- **OBJECTIVE**
Without the pictures, output the records below word for word.

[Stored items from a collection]

----

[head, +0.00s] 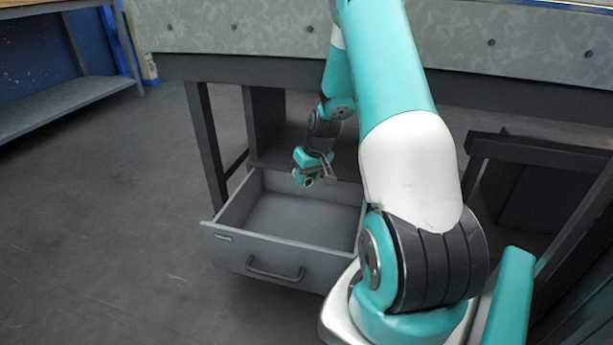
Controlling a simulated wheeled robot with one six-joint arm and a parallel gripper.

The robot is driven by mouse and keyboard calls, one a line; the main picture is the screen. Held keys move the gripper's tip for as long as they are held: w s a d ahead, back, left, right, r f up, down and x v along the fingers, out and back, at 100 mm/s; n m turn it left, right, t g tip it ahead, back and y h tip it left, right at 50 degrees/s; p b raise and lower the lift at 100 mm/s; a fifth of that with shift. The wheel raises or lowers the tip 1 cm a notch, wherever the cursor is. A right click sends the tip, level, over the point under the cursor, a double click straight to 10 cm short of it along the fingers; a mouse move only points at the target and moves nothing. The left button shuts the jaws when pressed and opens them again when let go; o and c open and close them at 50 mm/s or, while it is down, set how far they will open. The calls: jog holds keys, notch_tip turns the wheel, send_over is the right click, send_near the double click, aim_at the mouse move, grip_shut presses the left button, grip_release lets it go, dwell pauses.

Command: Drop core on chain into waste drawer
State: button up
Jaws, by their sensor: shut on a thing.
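The waste drawer (225,250) is a grey open-topped drawer, pulled out below the bench, with a dark handle on its front. Its visible floor looks empty; my arm hides its right side. My gripper (316,180) hangs over the rear right part of the drawer, around the height of its back edge or above. It is shut on a small roundish thing, which looks like the core (308,182); its end shows small and brownish between the fingers. No chain can be made out.
The speckled machine panel (250,28) and its dark frame run above the drawer. A dark leg (207,145) stands left of the drawer. A dark open cabinet frame (530,150) is at the right. A grey shelf (60,105) stands far left. The floor left of the drawer is clear.

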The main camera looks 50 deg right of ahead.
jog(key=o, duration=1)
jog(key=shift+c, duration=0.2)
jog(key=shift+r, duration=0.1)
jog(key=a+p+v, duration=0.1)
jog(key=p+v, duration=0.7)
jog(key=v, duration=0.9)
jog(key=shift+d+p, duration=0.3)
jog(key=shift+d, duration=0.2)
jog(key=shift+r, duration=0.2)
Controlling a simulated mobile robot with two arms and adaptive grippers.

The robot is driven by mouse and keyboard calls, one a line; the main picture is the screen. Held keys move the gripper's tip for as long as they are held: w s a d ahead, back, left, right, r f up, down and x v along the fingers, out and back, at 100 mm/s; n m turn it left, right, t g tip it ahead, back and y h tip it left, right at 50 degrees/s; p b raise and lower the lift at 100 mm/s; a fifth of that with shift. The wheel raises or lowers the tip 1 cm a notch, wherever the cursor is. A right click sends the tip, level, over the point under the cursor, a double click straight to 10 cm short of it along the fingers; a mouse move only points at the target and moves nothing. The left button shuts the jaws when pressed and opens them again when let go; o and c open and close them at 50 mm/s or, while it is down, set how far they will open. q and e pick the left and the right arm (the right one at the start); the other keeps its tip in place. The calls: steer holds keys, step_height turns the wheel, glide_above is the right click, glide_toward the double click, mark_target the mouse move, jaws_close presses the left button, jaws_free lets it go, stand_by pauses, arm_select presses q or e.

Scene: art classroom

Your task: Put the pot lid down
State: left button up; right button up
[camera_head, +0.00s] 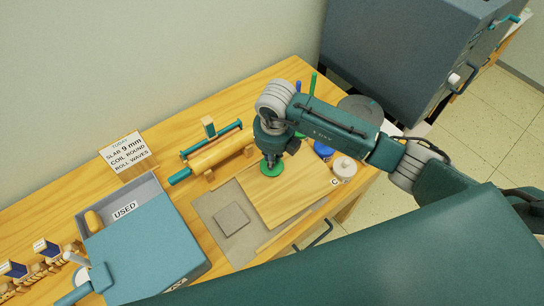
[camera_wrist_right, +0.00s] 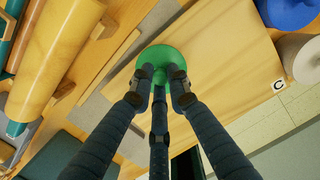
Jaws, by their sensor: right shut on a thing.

----

- **RESPONSE TO THIS TASK**
[head, +0.00s] 
Controlling a simulated wheeled robot with one six-joint arm and a parallel gripper.

The robot is driven by mouse and keyboard calls, one a line; the main picture is the screen. Held keys move the gripper's tip for as long as they are held: w s a d ahead, back, left, right, r f up, down and x v along the fingers, out and back, at 100 mm/s; n m turn it left, right, t g tip it ahead, back and y h tip it left, right at 50 degrees/s; p b raise and lower the lift at 100 mm/s; a fifth of that with shift. The wheel raises or lowers the tip 1 cm a notch, wherever the cursor is. A right click sends the tip, level, over the point under the cursor, a double click straight to 10 cm short of it along the fingers; a mouse move only points at the target and moves nothing. The left button shuts the jaws when pressed and opens them again when let go; o and c open and close them at 50 mm/s or, while it is down, set how far they will open. The calls: jog holds keys, notch_tip turns the wheel, send_over is the right click, send_near the double click, aim_at the mouse move, grip_shut presses the left button, grip_release lets it go, dwell pauses.

Command: Drop core on chain into waste drawer
State: button up
Jaws, by their sensor: shut on a thing.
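The waste drawer (225,250) is a grey open-topped drawer, pulled out below the bench, with a dark handle on its front. Its visible floor looks empty; my arm hides its right side. My gripper (316,180) hangs over the rear right part of the drawer, around the height of its back edge or above. It is shut on a small roundish thing, which looks like the core (308,182); its end shows small and brownish between the fingers. No chain can be made out.
The speckled machine panel (250,28) and its dark frame run above the drawer. A dark leg (207,145) stands left of the drawer. A dark open cabinet frame (530,150) is at the right. A grey shelf (60,105) stands far left. The floor left of the drawer is clear.

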The main camera looks 50 deg right of ahead.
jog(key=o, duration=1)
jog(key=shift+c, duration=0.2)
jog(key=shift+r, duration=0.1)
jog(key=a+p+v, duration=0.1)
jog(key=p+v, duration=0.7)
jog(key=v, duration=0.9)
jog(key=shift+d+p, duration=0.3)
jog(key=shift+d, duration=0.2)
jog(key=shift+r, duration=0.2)
Controlling a simulated mobile robot with two arms and adaptive grippers.

The robot is driven by mouse and keyboard calls, one a line; the main picture is the screen. Held keys move the gripper's tip for as long as they are held: w s a d ahead, back, left, right, r f up, down and x v along the fingers, out and back, at 100 mm/s; n m turn it left, right, t g tip it ahead, back and y h tip it left, right at 50 degrees/s; p b raise and lower the lift at 100 mm/s; a fifth of that with shift. The wheel raises or lowers the tip 1 cm a notch, wherever the cursor is. A right click sends the tip, level, over the point under the cursor, a double click straight to 10 cm short of it along the fingers; a mouse move only points at the target and moves nothing. The left button shuts the jaws when pressed and opens them again when let go; o and c open and close them at 50 mm/s or, while it is down, set how far they will open. q and e pick the left and the right arm (the right one at the start); the other keeps its tip in place. The calls: steer holds keys, step_height turns the wheel, glide_above is the right click, glide_toward the double click, mark_target the mouse move, jaws_close presses the left button, jaws_free lets it go, stand_by pauses, arm_select presses q or e.

Scene: art classroom

Your task: Put the pot lid down
State: left button up; right button up
[camera_head, +0.00s] 
[camera_wrist_right, +0.00s] 
Jaws, by their sensor: right shut on a thing.

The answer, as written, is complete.